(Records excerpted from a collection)
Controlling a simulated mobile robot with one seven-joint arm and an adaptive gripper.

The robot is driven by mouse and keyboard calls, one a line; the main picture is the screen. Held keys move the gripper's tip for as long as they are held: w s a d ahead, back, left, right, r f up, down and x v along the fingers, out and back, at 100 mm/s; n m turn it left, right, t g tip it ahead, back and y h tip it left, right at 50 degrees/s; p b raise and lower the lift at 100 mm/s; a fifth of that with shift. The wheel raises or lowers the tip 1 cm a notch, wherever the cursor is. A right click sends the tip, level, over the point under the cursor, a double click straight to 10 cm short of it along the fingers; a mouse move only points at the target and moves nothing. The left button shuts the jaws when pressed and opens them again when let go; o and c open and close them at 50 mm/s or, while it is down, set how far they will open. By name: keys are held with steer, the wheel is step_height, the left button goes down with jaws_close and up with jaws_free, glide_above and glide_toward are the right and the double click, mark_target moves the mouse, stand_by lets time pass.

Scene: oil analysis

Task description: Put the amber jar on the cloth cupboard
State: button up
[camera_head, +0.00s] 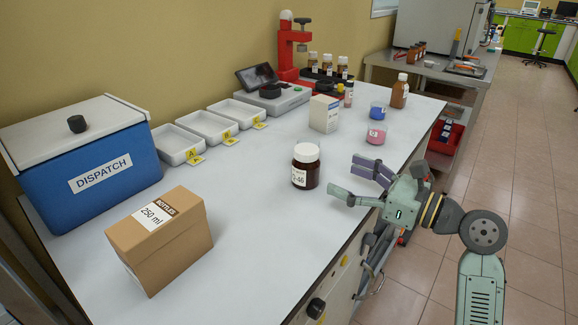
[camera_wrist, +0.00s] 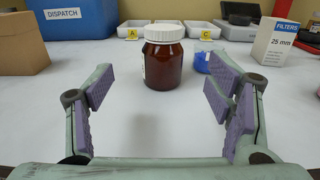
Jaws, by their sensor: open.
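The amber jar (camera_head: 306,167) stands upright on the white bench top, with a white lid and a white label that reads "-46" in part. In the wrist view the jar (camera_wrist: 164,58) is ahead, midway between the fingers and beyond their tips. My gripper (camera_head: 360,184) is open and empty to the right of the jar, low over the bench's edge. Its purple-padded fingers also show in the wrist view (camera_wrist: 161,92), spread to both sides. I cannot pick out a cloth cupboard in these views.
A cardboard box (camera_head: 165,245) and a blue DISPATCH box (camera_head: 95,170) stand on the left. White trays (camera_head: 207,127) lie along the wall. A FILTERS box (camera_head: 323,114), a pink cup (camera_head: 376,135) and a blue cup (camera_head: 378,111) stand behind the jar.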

...

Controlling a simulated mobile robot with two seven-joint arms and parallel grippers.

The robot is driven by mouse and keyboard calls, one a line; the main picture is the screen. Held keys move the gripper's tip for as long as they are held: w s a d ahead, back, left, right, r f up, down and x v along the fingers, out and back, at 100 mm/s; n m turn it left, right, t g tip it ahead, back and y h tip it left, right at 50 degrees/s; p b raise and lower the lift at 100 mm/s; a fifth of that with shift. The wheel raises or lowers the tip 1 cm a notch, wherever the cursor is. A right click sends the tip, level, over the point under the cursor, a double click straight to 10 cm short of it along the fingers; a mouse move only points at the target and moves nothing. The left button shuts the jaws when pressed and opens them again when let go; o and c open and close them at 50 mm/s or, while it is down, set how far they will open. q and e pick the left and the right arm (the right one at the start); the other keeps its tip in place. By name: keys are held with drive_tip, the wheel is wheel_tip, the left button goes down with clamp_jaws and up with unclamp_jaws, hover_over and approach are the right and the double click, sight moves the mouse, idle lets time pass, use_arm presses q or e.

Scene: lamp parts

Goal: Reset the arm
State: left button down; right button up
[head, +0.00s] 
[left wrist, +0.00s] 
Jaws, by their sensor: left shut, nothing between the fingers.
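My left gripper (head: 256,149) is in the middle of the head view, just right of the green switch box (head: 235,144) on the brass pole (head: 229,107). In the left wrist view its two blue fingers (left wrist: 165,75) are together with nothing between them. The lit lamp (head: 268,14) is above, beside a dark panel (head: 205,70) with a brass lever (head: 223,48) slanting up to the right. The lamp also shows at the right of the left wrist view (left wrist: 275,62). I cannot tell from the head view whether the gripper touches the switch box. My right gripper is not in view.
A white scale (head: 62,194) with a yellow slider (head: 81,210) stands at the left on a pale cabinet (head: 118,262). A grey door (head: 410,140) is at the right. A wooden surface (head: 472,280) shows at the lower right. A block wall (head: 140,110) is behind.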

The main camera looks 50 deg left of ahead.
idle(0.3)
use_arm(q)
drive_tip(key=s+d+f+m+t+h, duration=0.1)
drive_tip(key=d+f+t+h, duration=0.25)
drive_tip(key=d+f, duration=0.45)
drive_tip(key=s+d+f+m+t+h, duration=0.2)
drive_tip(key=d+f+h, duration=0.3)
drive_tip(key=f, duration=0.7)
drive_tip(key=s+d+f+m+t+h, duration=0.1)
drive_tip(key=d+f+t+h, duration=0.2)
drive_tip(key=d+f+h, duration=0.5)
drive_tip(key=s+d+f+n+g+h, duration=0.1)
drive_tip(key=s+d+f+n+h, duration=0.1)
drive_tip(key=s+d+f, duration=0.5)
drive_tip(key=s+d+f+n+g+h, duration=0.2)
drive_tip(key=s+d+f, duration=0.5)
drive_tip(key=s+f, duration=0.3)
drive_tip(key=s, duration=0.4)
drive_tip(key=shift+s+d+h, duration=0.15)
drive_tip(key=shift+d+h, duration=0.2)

--

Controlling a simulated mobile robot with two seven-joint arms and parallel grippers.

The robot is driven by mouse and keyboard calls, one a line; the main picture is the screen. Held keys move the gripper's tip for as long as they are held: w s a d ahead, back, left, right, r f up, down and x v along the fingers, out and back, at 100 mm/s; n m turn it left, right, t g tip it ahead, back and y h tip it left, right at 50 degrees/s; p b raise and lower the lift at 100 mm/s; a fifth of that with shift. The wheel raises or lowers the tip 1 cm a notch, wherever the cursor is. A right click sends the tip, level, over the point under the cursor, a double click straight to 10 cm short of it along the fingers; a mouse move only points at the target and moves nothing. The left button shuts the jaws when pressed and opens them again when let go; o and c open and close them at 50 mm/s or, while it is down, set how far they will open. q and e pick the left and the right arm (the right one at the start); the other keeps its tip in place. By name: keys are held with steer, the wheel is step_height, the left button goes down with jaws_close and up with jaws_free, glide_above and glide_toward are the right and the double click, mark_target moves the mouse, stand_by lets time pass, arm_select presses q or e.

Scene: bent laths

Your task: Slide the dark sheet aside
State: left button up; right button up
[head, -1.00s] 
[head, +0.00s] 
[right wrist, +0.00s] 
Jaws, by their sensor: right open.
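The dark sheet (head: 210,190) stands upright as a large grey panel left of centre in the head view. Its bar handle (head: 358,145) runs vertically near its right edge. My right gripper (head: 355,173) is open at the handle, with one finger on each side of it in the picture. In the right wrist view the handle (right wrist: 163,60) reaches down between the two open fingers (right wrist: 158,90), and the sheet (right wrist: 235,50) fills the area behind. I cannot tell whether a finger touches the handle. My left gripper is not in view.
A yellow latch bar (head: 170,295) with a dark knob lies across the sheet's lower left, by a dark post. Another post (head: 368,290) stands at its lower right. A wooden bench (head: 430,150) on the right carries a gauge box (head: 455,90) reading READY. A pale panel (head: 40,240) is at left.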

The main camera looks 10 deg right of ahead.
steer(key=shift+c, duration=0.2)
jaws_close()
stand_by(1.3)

> STATED TASK
Count the lines that hold the string "Scene", and reply with that number alone.

> REPLY
3